◆ **Written task**: Set down the full listing exactly as given. Any pictures are to be left out.

## Start

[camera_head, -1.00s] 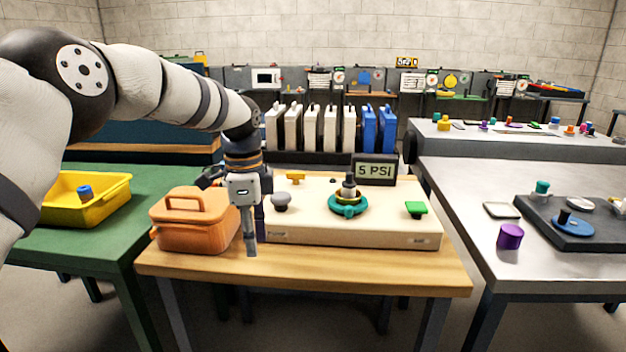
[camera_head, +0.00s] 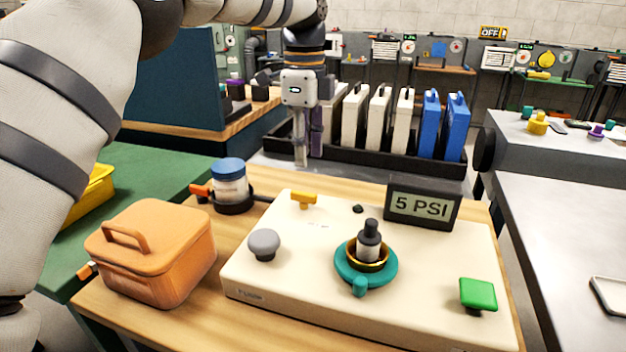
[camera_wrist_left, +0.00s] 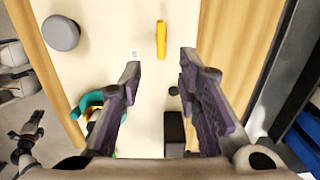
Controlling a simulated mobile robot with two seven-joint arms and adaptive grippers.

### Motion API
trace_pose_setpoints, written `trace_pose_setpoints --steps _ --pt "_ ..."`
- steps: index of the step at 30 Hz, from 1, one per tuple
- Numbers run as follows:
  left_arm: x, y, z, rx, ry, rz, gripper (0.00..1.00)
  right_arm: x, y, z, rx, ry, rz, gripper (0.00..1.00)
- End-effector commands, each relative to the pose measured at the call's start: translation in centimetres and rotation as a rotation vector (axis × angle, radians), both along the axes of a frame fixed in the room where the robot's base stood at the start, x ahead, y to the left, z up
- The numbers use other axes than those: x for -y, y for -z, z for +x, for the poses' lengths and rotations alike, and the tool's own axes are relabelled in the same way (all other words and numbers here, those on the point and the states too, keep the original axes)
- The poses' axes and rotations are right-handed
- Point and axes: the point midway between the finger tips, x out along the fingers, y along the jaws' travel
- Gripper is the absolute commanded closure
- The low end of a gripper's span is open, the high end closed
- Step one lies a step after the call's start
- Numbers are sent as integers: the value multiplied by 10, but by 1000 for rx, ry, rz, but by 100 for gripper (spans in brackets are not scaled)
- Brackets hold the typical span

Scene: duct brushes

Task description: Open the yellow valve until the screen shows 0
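The yellow valve (camera_head: 303,200) is a small T-shaped handle at the back left of the cream panel (camera_head: 300,290). The screen (camera_head: 422,205) at the panel's back right reads 5 PSI. My left gripper (camera_head: 308,160) points down above and behind the panel, apart from the valve. In the left wrist view its fingers (camera_wrist_left: 160,60) are spread and empty. The yellow valve (camera_wrist_left: 161,40) shows ahead, between the lines of the fingertips. A dark gripper (camera_wrist_left: 28,135), seemingly my right one, shows small at the lower left; its opening is unclear.
The panel also carries a grey knob (camera_head: 264,243), a teal ring (camera_head: 366,263) around a dark-topped post, and a green button (camera_head: 478,294). An orange case (camera_head: 152,250) and a blue-lidded jar (camera_head: 229,183) stand left. A black rack of white and blue plates stands behind.

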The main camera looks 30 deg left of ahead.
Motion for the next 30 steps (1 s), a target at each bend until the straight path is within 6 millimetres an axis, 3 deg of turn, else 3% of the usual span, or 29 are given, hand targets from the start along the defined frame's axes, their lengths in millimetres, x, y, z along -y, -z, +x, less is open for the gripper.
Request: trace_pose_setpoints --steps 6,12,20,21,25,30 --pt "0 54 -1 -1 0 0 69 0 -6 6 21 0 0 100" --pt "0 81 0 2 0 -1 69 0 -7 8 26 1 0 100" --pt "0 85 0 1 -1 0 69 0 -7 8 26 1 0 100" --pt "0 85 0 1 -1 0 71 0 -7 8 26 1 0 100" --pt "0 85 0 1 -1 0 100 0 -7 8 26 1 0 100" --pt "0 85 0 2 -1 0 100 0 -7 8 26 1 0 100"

## End

◆ **Reply**:
[camera_head, -1.00s] 
[camera_head, +0.00s] 
[camera_wrist_left, +0.00s] 
Controlling a simulated mobile robot with two seven-joint arms and adaptive grippers.

### Motion API
trace_pose_setpoints, written `trace_pose_setpoints --steps _ --pt "_ ..."`
- steps: index of the step at 30 Hz, from 1, one per tuple
- Numbers run as follows:
  left_arm: x, y, z, rx, ry, rz, gripper (0.00..1.00)
  right_arm: x, y, z, rx, ry, rz, gripper (0.00..1.00)
- End-effector commands, each relative to the pose measured at the call's start: translation in centimetres and rotation as a rotation vector (axis × angle, radians), both along the axes of a frame fixed in the room where the robot's base stood at the start, x ahead, y to the left, z up
- The numbers use other axes than those: x for -y, y for -z, z for +x, for the poses' lengths and rotations alike, and the tool's own axes are relabelled in the same way (all other words and numbers here, those on the point and the states too, keep the original axes)
- The poses' axes and rotations are right-handed
- Point and axes: the point midway between the finger tips, x out along the fingers, y along the jaws' travel
- Gripper is the absolute commanded closure
- The low end of a gripper's span is open, the high end closed
- Step one lies a step after the call's start
- Numbers are sent as integers: the value multiplied by 10, but by 1000 for rx, ry, rz, but by 100 for gripper (spans in brackets are not scaled)
- Brackets hold the typical span

Scene: duct brushes

Task description: Open the yellow valve until the screen shows 0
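The yellow valve (camera_head: 303,200) is a small T-shaped handle at the back left of the cream panel (camera_head: 300,290). The screen (camera_head: 422,205) at the panel's back right reads 5 PSI. My left gripper (camera_head: 308,160) points down above and behind the panel, apart from the valve. In the left wrist view its fingers (camera_wrist_left: 160,60) are spread and empty. The yellow valve (camera_wrist_left: 161,40) shows ahead, between the lines of the fingertips. A dark gripper (camera_wrist_left: 28,135), seemingly my right one, shows small at the lower left; its opening is unclear.
The panel also carries a grey knob (camera_head: 264,243), a teal ring (camera_head: 366,263) around a dark-topped post, and a green button (camera_head: 478,294). An orange case (camera_head: 152,250) and a blue-lidded jar (camera_head: 229,183) stand left. A black rack of white and blue plates stands behind.

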The main camera looks 30 deg left of ahead.
Motion for the next 30 steps (1 s), a target at each bend until the straight path is within 6 millimetres an axis, 3 deg of turn, else 3% of the usual span, or 29 are given, hand targets from the start along the defined frame's axes, their lengths in millimetres, x, y, z along -y, -z, +x, less is open for the gripper.
Request: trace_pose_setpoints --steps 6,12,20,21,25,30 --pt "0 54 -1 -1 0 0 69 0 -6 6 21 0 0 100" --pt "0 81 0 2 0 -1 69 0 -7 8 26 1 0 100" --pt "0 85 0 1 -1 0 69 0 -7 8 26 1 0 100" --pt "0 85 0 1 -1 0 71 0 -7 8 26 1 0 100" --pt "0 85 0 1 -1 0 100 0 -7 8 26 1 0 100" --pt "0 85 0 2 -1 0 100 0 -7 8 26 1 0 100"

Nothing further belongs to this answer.